▶ What is required: In the listing, locate the line containing "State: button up", then quote it and all following lines exactly. Omit pictures.

▶ Dataset content:
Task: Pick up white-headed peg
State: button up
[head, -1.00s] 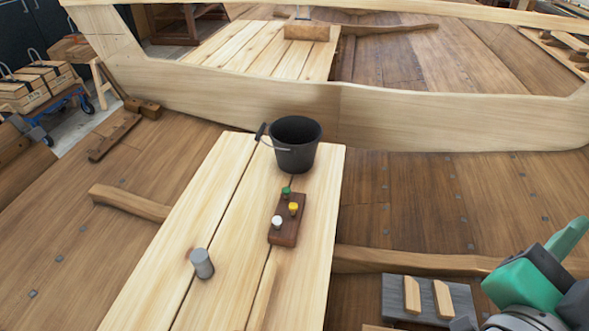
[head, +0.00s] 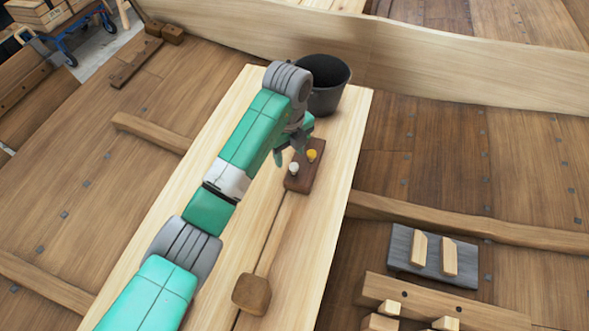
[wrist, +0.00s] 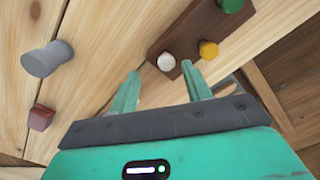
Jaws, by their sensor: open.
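The white-headed peg (head: 293,168) stands in a dark brown wooden block (head: 304,180) on the pale plank bench. It also shows in the wrist view (wrist: 167,62), with the yellow-headed peg (wrist: 208,49) and green-headed peg (wrist: 231,5) in the same block. My gripper (wrist: 160,72) is open and empty. In the wrist view, its two fingertips lie to either side of the white head's lower edge. Whether they are level with the head or above it, I cannot tell. In the head view my arm hides the green peg.
A black bucket (head: 328,95) stands behind the block. A wooden mallet (head: 251,293) lies nearer on the bench. A grey cylinder (wrist: 47,59) and a small reddish block (wrist: 41,117) show at left in the wrist view. A dark board with wooden pieces (head: 434,255) lies to the right.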

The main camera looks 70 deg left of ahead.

▶ Task solution:
State: button up
[head, -1.00s] 
[head, +0.00s] 
[wrist, +0.00s] 
Jaws, by their sensor: open.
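The white-headed peg (head: 293,168) stands in a dark brown wooden block (head: 304,180) on the pale plank bench. It also shows in the wrist view (wrist: 167,62), with the yellow-headed peg (wrist: 208,49) and green-headed peg (wrist: 231,5) in the same block. My gripper (wrist: 160,72) is open and empty. In the wrist view, its two fingertips lie to either side of the white head's lower edge. Whether they are level with the head or above it, I cannot tell. In the head view my arm hides the green peg.
A black bucket (head: 328,95) stands behind the block. A wooden mallet (head: 251,293) lies nearer on the bench. A grey cylinder (wrist: 47,59) and a small reddish block (wrist: 41,117) show at left in the wrist view. A dark board with wooden pieces (head: 434,255) lies to the right.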

The main camera looks 70 deg left of ahead.

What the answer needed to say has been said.